■ **Short problem**: Print the data exactly, leaving nothing out.

[Collected material start]

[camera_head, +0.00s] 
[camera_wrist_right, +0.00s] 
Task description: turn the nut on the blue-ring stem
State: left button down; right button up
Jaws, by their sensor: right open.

[Collected material end]

■ **Correct response**:
[camera_head, +0.00s] 
[camera_wrist_right, +0.00s] 
Task description: turn the nut on the blue-ring stem
State: left button down; right button up
Jaws, by their sensor: right open.

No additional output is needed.